Your task | Each entry below is to be given again word for word, with no pictures.

Records shown |
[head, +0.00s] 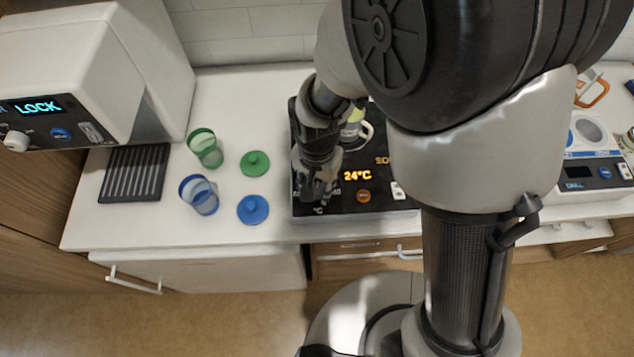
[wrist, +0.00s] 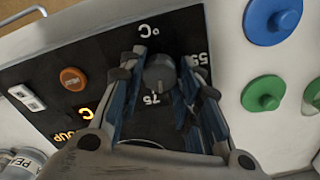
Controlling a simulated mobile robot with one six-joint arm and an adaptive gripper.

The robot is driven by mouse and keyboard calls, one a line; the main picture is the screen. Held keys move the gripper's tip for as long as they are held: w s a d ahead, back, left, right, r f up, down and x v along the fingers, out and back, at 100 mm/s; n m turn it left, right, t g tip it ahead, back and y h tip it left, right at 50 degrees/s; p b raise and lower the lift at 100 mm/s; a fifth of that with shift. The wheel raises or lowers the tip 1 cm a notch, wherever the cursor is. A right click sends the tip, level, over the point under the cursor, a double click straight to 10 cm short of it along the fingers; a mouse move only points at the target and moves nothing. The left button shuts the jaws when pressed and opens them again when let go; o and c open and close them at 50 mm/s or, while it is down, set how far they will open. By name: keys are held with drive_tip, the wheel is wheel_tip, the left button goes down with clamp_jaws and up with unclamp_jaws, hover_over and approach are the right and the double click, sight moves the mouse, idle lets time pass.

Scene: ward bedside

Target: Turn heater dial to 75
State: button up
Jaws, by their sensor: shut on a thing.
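The heater is a black-topped panel (head: 300,212) on the counter, and its orange display (head: 358,175) reads 24°C. My gripper (head: 317,190) points down at the panel's front left and hides the dial in the head view. In the wrist view the grey round heater dial (wrist: 159,73) sits between the two fingers of my gripper (wrist: 162,62), which is shut on it. The printed marks around the dial appear upside down there, with 75 (wrist: 152,98) below it. I cannot clearly tell where the dial's pointer stands.
An orange button (head: 363,196) and a white switch (head: 398,190) are right of the dial. A mug (head: 350,130) stands behind it. Green (head: 205,148) and blue (head: 199,195) cups, with green (head: 254,163) and blue (head: 253,209) lids, are on the left.

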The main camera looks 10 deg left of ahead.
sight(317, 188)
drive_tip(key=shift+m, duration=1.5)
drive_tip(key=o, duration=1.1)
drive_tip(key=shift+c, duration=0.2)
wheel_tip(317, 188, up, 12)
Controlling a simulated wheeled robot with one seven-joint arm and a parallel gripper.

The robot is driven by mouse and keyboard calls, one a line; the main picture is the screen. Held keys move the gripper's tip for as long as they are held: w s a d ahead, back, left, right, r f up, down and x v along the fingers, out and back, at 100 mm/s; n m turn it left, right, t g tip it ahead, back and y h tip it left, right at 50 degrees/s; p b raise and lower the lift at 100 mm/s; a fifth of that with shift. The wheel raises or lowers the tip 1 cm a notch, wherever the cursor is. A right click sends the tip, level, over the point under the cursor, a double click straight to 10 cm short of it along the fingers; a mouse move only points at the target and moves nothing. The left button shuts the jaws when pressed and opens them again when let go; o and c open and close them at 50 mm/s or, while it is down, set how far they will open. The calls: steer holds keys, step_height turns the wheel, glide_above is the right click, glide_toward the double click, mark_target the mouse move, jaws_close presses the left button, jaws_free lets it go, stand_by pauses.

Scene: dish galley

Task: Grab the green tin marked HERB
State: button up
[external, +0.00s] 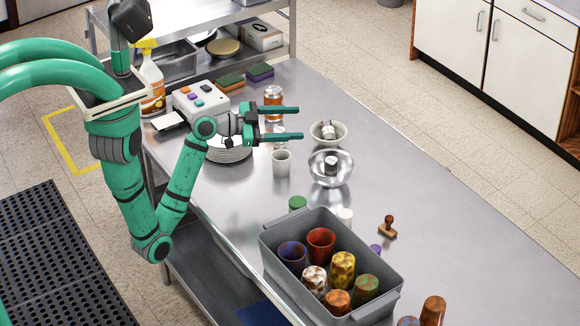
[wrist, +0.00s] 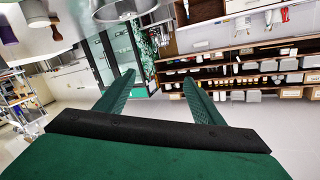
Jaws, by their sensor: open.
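A small green round thing (external: 297,203) stands on the steel table just behind the grey bin. It may be the HERB tin, but no lettering can be read. My gripper (external: 298,122) is open and empty above the table, well behind the green thing in the external view. Its two fingers also show in the wrist view (wrist: 160,78), spread apart with nothing between them.
A grey bin (external: 268,246) holds several colored cups. An orange-labelled jar (external: 274,98) is beside my fingers.

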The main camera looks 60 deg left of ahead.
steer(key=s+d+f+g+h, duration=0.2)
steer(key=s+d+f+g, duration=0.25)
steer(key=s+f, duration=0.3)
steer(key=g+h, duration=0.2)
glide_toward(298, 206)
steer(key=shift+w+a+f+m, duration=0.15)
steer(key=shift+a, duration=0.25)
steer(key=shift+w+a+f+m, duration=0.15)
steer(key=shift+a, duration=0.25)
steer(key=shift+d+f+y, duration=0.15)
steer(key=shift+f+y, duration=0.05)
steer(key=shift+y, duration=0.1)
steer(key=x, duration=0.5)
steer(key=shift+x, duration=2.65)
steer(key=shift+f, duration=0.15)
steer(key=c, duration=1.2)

Output |
[head, +0.00s] 
[wrist, +0.00s] 
Controlling a simulated mobile robot with one six-joint arm and an adaptive gripper.

The robot is driven by mouse and keyboard calls, one a line; the main picture is the screen. Held keys move the gripper's tip for as long as they are held: w s a d ahead, back, left, right, r f up, down and x v along the fingers, out and back, at 100 mm/s; n m turn it left, right, t g tip it ahead, back and y h tip it left, right at 50 degrees/s; p b raise and lower the lift at 100 mm/s; a fifth of that with shift. The wheel raises or lowers the tip 1 cm a notch, wherever the cursor is. A right click sends the tip, level, over the point under the cursor, a double click straight to 10 cm short of it along the fingers; a mouse move only points at the target and moves nothing. The left button shuts the jaws when pressed and opens them again when let go; o and c open and close them at 50 mm/s or, while it is down, set how far they will open. By name: keys are held with drive_tip, the wheel is wheel_tip, the left button goes down with clamp_jaws and up with unclamp_jaws, hover_over and approach are the right and the double click, sight moves the mouse, idle lets time pass.

Scene: ward bedside

Target: Turn heater dial to 75
State: button up
Jaws, by their sensor: shut on a thing.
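The heater is a black-topped panel (head: 300,212) on the counter, and its orange display (head: 358,175) reads 24°C. My gripper (head: 317,190) points down at the panel's front left and hides the dial in the head view. In the wrist view the grey round heater dial (wrist: 159,73) sits between the two fingers of my gripper (wrist: 162,62), which is shut on it. The printed marks around the dial appear upside down there, with 75 (wrist: 152,98) below it. I cannot clearly tell where the dial's pointer stands.
An orange button (head: 363,196) and a white switch (head: 398,190) are right of the dial. A mug (head: 350,130) stands behind it. Green (head: 205,148) and blue (head: 199,195) cups, with green (head: 254,163) and blue (head: 253,209) lids, are on the left.

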The main camera looks 10 deg left of ahead.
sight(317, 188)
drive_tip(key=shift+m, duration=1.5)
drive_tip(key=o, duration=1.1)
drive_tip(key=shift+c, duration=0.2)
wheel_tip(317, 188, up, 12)
Controlling a simulated wheeled robot with one seven-joint arm and a parallel gripper.

The robot is driven by mouse and keyboard calls, one a line; the main picture is the screen. Held keys move the gripper's tip for as long as they are held: w s a d ahead, back, left, right, r f up, down and x v along the fingers, out and back, at 100 mm/s; n m turn it left, right, t g tip it ahead, back and y h tip it left, right at 50 degrees/s; p b raise and lower the lift at 100 mm/s; a fifth of that with shift. The wheel raises or lowers the tip 1 cm a notch, wherever the cursor is. A right click sends the tip, level, over the point under the cursor, a double click straight to 10 cm short of it along the fingers; a mouse move only points at the target and moves nothing. The left button shuts the jaws when pressed and opens them again when let go; o and c open and close them at 50 mm/s or, while it is down, set how far they will open. The calls: steer holds keys, step_height turns the wheel, glide_above is the right click, glide_toward the double click, mark_target the mouse move, jaws_close presses the left button, jaws_free lets it go, stand_by pauses.

Scene: dish galley

Task: Grab the green tin marked HERB
State: button up
[external, +0.00s] 
[wrist, +0.00s] 
Jaws, by their sensor: open.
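A small green round thing (external: 297,203) stands on the steel table just behind the grey bin. It may be the HERB tin, but no lettering can be read. My gripper (external: 298,122) is open and empty above the table, well behind the green thing in the external view. Its two fingers also show in the wrist view (wrist: 160,78), spread apart with nothing between them.
A grey bin (external: 268,246) holds several colored cups. An orange-labelled jar (external: 274,98) is beside my fingers.

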The main camera looks 60 deg left of ahead.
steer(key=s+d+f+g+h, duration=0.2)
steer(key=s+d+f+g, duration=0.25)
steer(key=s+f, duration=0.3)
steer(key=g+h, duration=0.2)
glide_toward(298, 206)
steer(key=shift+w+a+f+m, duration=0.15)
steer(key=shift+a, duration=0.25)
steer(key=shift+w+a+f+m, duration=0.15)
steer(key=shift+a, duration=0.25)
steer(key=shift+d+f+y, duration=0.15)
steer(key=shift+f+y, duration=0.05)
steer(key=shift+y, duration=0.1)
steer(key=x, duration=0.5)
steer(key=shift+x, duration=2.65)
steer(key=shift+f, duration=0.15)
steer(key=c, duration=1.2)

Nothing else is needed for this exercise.